Gaston_Becerra · January 2, 2020, 11:39pm

Hi there,

anyone know about any attempts or efforts to build an R (statistical software) package to scrap information from OJS pages? I’m thinking in a tool that would allow you to retrieve information about an article or an issue by passing its URL (e.g. metadata, URLs to download pdf/galleys),

(I know OJS rest API will already make this available… but perhaps this could be useful in OJS <v3… what do you think?)

Cheers!

nuest · January 7, 2020, 12:50pm

A cool idea! This would be surely useful, and if there is no such package yet I’d consider joining the development. I am a contributor of the suppdata package and have been wondering how to support download of supplemental material based on DOIs pointing to OJS-based articles in a generic way (so far only JStatSoft is supported), and this package should surely make that easier.

Have you taken a look at other packages for accessing academic content from other sources? They might provide good boilerplates (functions, code) or may even be a place for the functionality you describe.

Do you think about bibliographic metadata or also download content?

ctgraham · January 7, 2020, 10:16pm

OAI-PMH can readily be used for discovery and download of metadata. This will also give you a reference to the article’s abstract page via the Resource Identifier. Getting to the fulltext and supplementary resources is a bit more tricky. The meta elements list a “citation_pdf_url” if the fulltext is exposed as PDF. It is up to the theme(s), however, to semantically render the fulltext and supplemental file links, and most don’t. Getting some RDF or similar expression of the metadata surrounding the galleys would be a big benefit here.

rshiggin · January 8, 2020, 4:39pm

I have a couple of simple Python scripts that can harvest and parse OAI-PMH, which we’re using to scrape OJS. But I would be interested in something more sophisticated, especially a way to download a journal’s PDF/Galley content in one process.
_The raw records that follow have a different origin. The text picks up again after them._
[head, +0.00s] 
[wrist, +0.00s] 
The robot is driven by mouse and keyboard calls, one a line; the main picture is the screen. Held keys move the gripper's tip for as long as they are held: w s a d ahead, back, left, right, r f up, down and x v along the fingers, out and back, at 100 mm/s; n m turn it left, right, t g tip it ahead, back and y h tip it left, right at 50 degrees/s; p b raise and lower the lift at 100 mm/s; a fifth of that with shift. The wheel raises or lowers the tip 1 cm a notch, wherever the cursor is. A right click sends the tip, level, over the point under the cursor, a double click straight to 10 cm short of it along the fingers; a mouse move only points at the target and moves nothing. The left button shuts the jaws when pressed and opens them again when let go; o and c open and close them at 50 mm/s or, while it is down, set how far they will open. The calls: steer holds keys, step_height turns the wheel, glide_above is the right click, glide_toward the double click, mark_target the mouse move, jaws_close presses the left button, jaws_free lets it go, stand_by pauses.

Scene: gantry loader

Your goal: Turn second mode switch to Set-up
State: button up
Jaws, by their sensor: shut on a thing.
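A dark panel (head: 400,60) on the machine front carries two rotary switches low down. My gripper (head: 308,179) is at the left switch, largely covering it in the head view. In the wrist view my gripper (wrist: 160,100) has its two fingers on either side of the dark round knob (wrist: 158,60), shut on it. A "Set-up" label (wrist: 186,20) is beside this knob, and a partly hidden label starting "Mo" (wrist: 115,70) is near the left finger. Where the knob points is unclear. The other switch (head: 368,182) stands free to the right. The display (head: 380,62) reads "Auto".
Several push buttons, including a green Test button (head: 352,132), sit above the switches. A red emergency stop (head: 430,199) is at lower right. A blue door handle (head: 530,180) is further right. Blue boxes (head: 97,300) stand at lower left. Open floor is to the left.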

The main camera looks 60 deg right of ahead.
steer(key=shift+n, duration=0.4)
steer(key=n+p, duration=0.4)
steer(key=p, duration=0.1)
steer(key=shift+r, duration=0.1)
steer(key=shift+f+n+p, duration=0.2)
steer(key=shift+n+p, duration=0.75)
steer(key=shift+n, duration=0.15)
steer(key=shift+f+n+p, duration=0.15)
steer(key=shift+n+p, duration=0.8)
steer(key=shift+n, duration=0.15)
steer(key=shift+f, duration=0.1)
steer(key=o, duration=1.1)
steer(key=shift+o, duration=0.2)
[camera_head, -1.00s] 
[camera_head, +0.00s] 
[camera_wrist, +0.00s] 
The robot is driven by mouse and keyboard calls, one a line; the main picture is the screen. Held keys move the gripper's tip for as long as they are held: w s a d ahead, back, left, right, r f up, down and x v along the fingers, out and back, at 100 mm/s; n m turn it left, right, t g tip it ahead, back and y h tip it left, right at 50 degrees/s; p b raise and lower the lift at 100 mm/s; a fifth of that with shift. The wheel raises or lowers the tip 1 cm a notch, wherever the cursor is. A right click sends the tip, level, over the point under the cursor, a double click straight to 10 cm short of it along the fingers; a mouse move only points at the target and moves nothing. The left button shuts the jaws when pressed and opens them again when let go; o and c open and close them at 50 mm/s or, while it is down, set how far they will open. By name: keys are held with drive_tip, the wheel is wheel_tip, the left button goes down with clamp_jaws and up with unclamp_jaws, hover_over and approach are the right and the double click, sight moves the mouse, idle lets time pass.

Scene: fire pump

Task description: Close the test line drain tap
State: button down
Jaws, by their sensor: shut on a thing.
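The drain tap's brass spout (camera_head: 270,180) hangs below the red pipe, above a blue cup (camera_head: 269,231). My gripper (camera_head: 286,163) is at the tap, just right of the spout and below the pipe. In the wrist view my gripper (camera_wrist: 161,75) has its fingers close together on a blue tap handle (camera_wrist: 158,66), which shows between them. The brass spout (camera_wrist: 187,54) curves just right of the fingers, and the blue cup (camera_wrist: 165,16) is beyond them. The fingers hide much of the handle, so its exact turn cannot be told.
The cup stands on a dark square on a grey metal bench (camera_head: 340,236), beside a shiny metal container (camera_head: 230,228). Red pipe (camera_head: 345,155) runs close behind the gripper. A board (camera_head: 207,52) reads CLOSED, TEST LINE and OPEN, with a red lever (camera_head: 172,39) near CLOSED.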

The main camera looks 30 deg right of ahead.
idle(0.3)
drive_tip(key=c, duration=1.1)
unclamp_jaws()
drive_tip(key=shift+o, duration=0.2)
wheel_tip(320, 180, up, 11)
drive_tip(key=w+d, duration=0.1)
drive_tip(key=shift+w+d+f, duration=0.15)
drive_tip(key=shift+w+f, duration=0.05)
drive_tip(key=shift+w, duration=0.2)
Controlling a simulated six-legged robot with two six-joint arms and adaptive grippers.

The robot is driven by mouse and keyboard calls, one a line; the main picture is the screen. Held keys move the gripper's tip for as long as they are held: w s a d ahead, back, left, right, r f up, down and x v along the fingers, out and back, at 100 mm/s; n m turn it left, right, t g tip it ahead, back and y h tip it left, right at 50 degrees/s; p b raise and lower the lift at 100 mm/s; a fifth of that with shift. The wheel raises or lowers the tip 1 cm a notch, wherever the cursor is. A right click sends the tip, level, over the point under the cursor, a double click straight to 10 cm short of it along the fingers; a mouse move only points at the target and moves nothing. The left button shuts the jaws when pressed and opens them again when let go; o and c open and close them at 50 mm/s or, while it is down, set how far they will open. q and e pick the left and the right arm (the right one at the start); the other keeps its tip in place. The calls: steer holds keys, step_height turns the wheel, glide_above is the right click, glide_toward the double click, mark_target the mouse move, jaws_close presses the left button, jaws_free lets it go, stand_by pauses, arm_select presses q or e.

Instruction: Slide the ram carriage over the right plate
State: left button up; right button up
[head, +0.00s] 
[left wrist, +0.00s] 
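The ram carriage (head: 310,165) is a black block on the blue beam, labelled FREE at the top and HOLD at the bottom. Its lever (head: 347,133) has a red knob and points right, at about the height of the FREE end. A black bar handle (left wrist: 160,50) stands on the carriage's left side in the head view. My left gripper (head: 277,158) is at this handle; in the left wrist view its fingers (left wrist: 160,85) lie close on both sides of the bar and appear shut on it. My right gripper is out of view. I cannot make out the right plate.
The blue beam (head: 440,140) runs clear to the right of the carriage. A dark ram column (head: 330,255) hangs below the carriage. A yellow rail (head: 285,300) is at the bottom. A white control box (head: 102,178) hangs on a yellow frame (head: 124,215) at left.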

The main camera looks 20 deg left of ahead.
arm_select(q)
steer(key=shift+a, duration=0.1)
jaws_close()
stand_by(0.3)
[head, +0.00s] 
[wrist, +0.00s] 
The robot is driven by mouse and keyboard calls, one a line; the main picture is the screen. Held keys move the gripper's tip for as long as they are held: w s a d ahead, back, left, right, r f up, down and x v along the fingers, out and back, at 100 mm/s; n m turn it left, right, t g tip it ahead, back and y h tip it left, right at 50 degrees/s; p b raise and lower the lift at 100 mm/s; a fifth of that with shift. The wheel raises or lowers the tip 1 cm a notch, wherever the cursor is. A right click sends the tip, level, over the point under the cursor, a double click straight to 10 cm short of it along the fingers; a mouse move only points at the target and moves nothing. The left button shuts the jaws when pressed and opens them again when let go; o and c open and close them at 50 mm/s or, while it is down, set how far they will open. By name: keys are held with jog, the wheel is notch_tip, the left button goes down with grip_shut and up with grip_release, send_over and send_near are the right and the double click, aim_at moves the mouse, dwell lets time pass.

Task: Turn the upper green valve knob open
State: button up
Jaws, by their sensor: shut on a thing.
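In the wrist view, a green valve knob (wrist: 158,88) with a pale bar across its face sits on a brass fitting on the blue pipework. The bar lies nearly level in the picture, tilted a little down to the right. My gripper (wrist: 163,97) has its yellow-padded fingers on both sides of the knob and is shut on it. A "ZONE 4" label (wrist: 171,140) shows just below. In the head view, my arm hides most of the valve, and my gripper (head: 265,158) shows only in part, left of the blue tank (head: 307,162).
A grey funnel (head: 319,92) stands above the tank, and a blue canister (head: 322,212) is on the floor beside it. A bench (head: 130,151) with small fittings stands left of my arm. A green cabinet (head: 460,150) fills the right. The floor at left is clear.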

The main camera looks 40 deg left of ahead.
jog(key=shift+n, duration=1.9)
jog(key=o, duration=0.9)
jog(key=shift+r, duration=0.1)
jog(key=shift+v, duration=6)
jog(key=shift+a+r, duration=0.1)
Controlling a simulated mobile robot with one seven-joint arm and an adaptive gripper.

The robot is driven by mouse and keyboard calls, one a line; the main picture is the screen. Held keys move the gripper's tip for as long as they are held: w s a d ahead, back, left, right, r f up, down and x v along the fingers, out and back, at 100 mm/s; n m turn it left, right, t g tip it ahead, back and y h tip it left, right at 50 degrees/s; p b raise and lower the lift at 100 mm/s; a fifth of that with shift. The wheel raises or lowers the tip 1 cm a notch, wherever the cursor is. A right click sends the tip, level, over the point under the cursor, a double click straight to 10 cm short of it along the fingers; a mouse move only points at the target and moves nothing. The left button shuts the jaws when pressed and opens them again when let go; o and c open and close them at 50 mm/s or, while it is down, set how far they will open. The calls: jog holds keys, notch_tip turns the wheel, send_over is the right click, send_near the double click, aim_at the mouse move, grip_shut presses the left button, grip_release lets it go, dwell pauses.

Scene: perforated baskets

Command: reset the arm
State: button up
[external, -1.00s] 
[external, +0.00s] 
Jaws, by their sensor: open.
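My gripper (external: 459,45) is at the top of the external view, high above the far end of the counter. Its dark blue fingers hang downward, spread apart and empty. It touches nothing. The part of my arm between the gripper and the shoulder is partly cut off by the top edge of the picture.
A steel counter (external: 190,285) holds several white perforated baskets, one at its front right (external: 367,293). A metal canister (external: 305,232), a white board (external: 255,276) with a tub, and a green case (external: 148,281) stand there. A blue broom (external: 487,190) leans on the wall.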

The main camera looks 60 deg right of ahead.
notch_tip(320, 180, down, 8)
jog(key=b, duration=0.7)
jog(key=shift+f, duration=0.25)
A related question I’m working on right now: Does the rest API include a way to match a large number of article IDs (such as those in OJS URLs) with each ID’s vol and issue info as a single process?

Thanks!

Gaston_Becerra · January 16, 2020, 7:22pm

Hi y’all, many thanks for your responses and cheers!
I checked a bunch of packs from rOpenSci. My goal is to contribute with this such a pack.
I already have a few functions sketched to process OJS urls (detect if its pointing to an issue, article, galley, retrieve OAI url) and download metadata (both through OAI and theme-scrapping). I think I can make a first draft of the pack by end of february. Eager to collaborate, if you have the patience (it will be my first package).
Best,

Gaston_Becerra · April 24, 2020, 5:07pm

Hi there,
Just a quick msg to announce that an R package for scrapping OJS has been accepted on CRAN: CRAN - Package ojsr
Best,